How would Scottish independence affect savings, mortgages etc held by people in Scotland?
The worries people seem to have hinge on the big question over which notes and coins might be used.
If an independent Scotland managed to keep the pound, then it might be easier to keep things much as they are at the moment - unless a new government in Edinburgh decided it wanted to change the rules.
But if not? If Scotland had a different currency, what then?
Would homeowners be in the worrying position of paying interest and paying back their sterling loan in a different currency to their wages?
Would new borrowers, using a new Scottish currency, find they pay higher interest because Scottish interest rates are higher than in England?
In fact, could Scottish savers find that they are earning higher interest for their nest eggs?
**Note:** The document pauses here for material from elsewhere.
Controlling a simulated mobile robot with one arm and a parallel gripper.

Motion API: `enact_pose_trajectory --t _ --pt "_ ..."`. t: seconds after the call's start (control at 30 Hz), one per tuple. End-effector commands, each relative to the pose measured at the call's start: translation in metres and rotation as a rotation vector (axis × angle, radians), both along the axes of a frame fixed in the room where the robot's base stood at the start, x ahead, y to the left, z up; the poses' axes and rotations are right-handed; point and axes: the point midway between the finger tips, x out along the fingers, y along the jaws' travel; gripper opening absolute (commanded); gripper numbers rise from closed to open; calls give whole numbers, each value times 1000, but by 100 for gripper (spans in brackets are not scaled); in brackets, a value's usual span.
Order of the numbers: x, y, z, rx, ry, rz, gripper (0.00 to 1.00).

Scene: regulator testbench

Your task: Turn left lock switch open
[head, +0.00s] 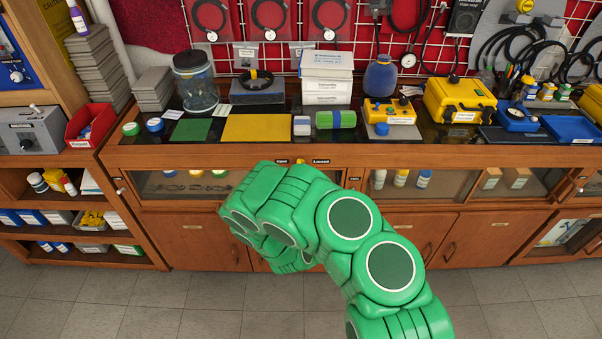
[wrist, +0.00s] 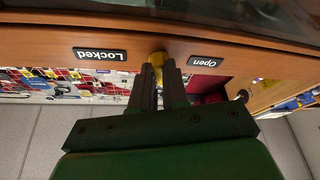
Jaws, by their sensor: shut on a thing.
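The yellow lock switch (wrist: 157,59) sits on the wooden front rail, between the Locked label (wrist: 100,54) and the Open label (wrist: 206,62), which read upside down in the wrist view. My gripper (wrist: 165,70) is shut on the switch, with its dark fingers on either side of it. The fingers cover most of the switch, so I cannot tell its exact angle. In the head view the Open label (head: 282,161) and the Locked label (head: 320,161) show just above my green arm, which hides my gripper.
Glass-fronted compartments (head: 408,182) with bottles lie below the rail. The bench top above carries a yellow mat (head: 256,128), a glass jar (head: 195,80) and a yellow case (head: 460,100). An open shelf (head: 75,212) stands at left. The tiled floor (head: 110,305) in front is clear.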

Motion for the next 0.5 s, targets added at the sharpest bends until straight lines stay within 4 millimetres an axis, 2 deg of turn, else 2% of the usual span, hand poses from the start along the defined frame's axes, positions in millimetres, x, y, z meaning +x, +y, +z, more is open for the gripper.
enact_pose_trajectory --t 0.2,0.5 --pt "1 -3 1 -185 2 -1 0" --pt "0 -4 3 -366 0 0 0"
The Scottish Government has reassured savers and current account holders that they would have the same deposit protection that they enjoy now in the event of a bank failure, up to £85,000 per bank - a guarantee which is underpinned by EU rules.
So customers would hope that the guarantee would hold even if Scotland had neither the pound nor the euro.
Future pensioners are being promised a better state pension in an independent Scotland.
As for those with additional private pension savings, built up in sterling, might they be able to hope for a more substantial pension income if the pound proved stronger than a new Scottish currency?
Would the impact of a new or different currency on insurance be less significant?
Car insurance is already cheaper in Scotland for other reasons.
Car and home policies come up for renewal every 12 months anyway, so might this be less of a worry?
*Tax free savings
The Scottish Government has said it would continue to support tax-free savings, through products like savings and investment ISAs, after a Yes vote.
If Scotland had a difference currency, would old ISAs remain in sterling? Would transfers between old and new products be possible?
Lots of questions - and, as things stand, they are hard ones to answer.